## To do
Open with the line that has "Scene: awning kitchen"; close with the line that has "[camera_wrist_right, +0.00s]". Retype those lines exactly, images excluded.

## Recorded information
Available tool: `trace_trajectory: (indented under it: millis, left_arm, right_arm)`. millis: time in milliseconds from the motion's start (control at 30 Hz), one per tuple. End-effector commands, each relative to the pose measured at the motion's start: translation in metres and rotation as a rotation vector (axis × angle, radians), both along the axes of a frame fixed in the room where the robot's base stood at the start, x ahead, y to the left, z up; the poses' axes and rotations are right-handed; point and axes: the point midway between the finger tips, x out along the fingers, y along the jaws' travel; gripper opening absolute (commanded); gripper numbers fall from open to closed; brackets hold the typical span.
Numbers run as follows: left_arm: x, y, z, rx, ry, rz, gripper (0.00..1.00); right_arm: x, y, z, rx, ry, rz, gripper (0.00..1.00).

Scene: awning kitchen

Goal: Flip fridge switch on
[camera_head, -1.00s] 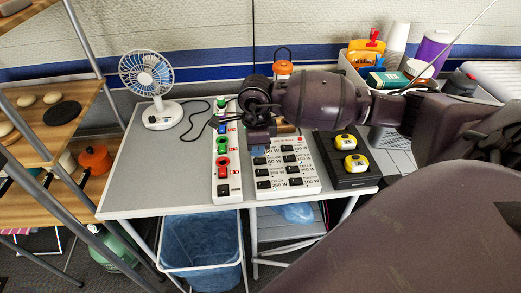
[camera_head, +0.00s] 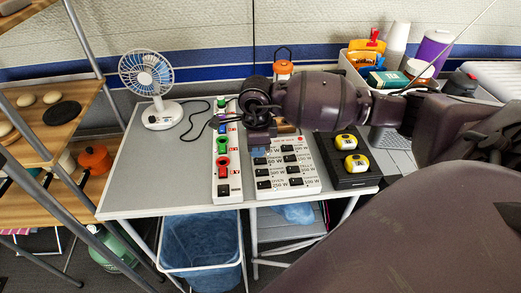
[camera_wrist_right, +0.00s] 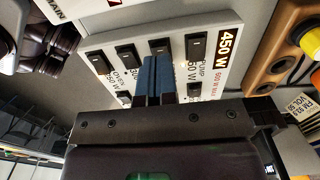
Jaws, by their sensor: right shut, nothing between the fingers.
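A white switch panel (camera_head: 303,179) with several black rocker switches and printed watt labels lies on the grey table. It also shows in the right wrist view (camera_wrist_right: 218,62), where a "450 W" readout and part of a "PUMP" label can be read. I cannot make out which switch is the fridge's. My right gripper (camera_head: 258,152) is over the far left part of the panel. Its blue fingers (camera_wrist_right: 157,75) are shut and empty, close to the switches, and hide part of them. I cannot tell whether they touch a switch. My left gripper is not in view.
A white strip (camera_head: 227,185) with coloured sockets lies left of the panel. A black tray (camera_head: 349,181) with two yellow devices lies right of it. A white fan (camera_head: 151,85) stands at the back left. The table's left part is clear. A blue-lined bin (camera_head: 201,255) stands below.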

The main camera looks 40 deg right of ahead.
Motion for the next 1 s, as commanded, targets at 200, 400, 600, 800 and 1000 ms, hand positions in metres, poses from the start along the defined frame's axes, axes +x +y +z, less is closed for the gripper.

## Task output
Scene: awning kitchen

Goal: Flip fridge switch on
[camera_head, -1.00s] 
[camera_head, +0.00s] 
[camera_wrist_right, +0.00s] 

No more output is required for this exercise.